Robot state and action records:

------

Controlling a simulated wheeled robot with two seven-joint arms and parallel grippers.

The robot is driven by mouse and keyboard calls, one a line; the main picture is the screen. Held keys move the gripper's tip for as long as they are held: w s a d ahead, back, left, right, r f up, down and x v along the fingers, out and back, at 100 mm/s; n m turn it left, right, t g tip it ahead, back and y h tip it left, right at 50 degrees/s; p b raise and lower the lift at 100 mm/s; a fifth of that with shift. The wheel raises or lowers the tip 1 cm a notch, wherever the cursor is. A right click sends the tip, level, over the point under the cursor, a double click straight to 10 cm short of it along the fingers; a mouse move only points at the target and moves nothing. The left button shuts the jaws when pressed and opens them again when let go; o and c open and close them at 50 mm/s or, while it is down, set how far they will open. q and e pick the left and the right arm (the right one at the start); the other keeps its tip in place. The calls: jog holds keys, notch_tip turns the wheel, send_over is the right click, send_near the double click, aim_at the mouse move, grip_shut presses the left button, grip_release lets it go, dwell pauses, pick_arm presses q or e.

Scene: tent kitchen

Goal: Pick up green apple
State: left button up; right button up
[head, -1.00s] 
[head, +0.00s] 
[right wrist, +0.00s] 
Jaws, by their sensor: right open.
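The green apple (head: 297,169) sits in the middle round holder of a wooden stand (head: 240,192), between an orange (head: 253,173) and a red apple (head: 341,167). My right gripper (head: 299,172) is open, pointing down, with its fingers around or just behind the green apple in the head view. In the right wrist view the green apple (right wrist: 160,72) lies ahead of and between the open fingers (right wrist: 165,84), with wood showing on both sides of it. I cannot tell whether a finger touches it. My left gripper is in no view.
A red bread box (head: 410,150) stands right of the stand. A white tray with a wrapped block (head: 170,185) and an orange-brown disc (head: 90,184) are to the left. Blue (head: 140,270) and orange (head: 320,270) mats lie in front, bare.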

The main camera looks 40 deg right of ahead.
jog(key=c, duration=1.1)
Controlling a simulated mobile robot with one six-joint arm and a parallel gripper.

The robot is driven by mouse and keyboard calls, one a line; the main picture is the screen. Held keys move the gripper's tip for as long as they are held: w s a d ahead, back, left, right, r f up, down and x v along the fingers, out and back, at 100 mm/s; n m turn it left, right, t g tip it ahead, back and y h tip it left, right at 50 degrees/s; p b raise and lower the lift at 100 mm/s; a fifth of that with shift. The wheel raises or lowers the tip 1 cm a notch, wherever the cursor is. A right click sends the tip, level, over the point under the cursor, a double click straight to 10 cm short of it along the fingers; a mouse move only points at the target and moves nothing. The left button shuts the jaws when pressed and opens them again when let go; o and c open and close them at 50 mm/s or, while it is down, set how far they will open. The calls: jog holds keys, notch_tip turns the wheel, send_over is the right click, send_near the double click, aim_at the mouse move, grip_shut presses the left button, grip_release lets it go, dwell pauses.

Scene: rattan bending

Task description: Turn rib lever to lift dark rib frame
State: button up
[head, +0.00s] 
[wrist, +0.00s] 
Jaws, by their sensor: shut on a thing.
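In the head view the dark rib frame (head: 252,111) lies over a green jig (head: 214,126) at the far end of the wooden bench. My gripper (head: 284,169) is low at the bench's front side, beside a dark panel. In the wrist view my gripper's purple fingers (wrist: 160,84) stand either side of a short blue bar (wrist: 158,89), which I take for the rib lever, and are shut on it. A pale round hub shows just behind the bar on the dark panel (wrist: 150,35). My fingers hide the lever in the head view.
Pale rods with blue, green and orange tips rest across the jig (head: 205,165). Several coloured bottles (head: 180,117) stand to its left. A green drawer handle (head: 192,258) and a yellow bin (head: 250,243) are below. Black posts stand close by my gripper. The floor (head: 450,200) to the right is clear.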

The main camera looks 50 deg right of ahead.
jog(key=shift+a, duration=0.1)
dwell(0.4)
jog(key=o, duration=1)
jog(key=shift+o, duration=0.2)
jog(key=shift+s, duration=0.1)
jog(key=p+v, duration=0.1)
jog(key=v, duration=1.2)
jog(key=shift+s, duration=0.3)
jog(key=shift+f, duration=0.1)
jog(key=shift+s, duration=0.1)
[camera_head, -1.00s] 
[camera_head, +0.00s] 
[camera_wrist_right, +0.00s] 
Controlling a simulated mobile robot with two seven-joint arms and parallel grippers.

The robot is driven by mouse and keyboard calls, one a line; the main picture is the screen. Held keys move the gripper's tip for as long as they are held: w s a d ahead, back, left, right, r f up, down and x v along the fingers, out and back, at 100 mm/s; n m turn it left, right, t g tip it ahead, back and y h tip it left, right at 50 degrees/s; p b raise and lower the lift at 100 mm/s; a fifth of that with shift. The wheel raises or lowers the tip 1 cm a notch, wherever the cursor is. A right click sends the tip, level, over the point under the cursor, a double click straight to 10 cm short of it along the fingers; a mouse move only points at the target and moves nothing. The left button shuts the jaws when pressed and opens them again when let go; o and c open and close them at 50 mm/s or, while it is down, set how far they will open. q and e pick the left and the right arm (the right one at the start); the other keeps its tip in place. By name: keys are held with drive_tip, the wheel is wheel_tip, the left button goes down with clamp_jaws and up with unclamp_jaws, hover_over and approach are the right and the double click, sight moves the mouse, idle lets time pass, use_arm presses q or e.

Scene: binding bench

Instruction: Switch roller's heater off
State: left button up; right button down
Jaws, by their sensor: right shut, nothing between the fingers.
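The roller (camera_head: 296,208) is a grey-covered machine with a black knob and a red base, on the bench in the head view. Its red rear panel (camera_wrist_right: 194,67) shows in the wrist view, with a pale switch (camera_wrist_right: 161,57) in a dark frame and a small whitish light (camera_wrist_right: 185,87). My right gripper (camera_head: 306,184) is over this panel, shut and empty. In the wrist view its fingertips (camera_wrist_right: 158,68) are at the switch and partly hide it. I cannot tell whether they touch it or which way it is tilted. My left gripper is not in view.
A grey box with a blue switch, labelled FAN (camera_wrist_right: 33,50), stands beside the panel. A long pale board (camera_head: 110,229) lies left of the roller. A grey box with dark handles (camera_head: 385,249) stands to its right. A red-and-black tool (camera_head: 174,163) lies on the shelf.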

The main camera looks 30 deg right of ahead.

------

Task directions = Write down the number of lines where the word "simulated" appears, and nothing further.

Answer for this exercise = 3